• [TASK DETAILS] Write the data out again in full, with no departure from the original.

--- Start of GIVEN INFORMATION ---

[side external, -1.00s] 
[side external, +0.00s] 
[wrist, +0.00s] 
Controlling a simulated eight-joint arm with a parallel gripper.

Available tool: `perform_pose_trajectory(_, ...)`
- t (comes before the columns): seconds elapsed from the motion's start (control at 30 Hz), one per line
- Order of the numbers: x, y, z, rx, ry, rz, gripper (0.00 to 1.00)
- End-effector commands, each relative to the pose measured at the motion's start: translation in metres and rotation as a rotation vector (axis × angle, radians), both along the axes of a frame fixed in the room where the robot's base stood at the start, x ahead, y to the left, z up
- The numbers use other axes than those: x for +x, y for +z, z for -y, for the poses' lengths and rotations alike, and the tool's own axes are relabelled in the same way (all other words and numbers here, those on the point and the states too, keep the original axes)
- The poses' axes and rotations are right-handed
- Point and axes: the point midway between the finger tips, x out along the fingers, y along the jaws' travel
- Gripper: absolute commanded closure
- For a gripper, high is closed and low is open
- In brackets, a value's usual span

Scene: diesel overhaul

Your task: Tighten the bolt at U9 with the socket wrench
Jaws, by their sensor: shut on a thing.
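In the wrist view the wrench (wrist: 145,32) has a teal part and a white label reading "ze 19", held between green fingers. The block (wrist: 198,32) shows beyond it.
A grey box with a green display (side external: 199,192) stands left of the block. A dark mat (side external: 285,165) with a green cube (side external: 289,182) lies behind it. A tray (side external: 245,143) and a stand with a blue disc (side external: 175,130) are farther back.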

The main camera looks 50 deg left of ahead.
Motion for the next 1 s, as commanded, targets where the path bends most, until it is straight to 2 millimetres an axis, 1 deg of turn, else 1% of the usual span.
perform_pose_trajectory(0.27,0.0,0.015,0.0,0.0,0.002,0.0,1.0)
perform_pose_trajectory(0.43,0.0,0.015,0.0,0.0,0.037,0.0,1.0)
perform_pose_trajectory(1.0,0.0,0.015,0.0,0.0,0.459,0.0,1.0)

--- End of GIVEN INFORMATION ---

• [RESPONSE]
[side external, -1.00s] 
[side external, +0.00s] 
[wrist, +0.00s] 
Controlling a simulated eight-joint arm with a parallel gripper.

Available tool: `perform_pose_trajectory(_, ...)`
- t (comes before the columns): seconds elapsed from the motion's start (control at 30 Hz), one per line
- Order of the numbers: x, y, z, rx, ry, rz, gripper (0.00 to 1.00)
- End-effector commands, each relative to the pose measured at the motion's start: translation in metres and rotation as a rotation vector (axis × angle, radians), both along the axes of a frame fixed in the room where the robot's base stood at the start, x ahead, y to the left, z up
- The numbers use other axes than those: x for +x, y for +z, z for -y, for the poses' lengths and rotations alike, and the tool's own axes are relabelled in the same way (all other words and numbers here, those on the point and the states too, keep the original axes)
- The poses' axes and rotations are right-handed
- Point and axes: the point midway between the finger tips, x out along the fingers, y along the jaws' travel
- Gripper: absolute commanded closure
- For a gripper, high is closed and low is open
- In brackets, a value's usual span

Scene: diesel overhaul

Your task: Tighten the bolt at U9 with the socket wrench
Jaws, by their sensor: shut on a thing.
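In the wrist view the wrench (wrist: 145,32) has a teal part and a white label reading "ze 19", held between green fingers. The block (wrist: 198,32) shows beyond it.
A grey box with a green display (side external: 199,192) stands left of the block. A dark mat (side external: 285,165) with a green cube (side external: 289,182) lies behind it. A tray (side external: 245,143) and a stand with a blue disc (side external: 175,130) are farther back.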

The main camera looks 50 deg left of ahead.
Motion for the next 1 s, as commanded, targets where the path bends most, until it is straight to 2 millimetres an axis, 1 deg of turn, else 1% of the usual span.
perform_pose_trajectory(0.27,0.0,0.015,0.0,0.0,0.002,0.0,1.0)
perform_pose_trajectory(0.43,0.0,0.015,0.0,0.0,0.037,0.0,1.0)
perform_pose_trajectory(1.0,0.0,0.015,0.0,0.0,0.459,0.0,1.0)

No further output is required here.